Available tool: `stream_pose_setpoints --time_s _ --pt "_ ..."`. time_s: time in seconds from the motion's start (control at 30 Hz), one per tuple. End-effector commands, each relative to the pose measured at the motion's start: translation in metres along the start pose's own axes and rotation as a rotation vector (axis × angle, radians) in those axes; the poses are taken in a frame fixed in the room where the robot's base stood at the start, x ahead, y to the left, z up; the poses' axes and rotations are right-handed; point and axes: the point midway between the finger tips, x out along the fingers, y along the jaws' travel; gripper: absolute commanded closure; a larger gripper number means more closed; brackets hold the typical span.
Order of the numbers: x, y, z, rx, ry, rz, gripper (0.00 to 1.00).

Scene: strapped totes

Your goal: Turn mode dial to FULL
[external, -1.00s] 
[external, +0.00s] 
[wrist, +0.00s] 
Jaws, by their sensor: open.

......

* Request *
Each line that has the word "gripper" should be copied.

* Full response *
Available tool: `stream_pose_setpoints --time_s _ --pt "_ ..."`. time_s: time in seconds from the motion's start (control at 30 Hz), one per tuple. End-effector commands, each relative to the pose measured at the motion's start: translation in metres along the start pose's own axes and rotation as a rotation vector (axis × angle, radians) in those axes; the poses are taken in a frame fixed in the room where the robot's base stood at the start, x ahead, y to the left, z up; the poses' axes and rotations are right-handed; point and axes: the point midway between the finger tips, x out along the fingers, y along the jaws' travel; gripper: absolute commanded closure; a larger gripper number means more closed; brackets hold the typical span.
Order of the numbers: x, y, z, rx, ry, rz, gripper (0.00 to 1.00).

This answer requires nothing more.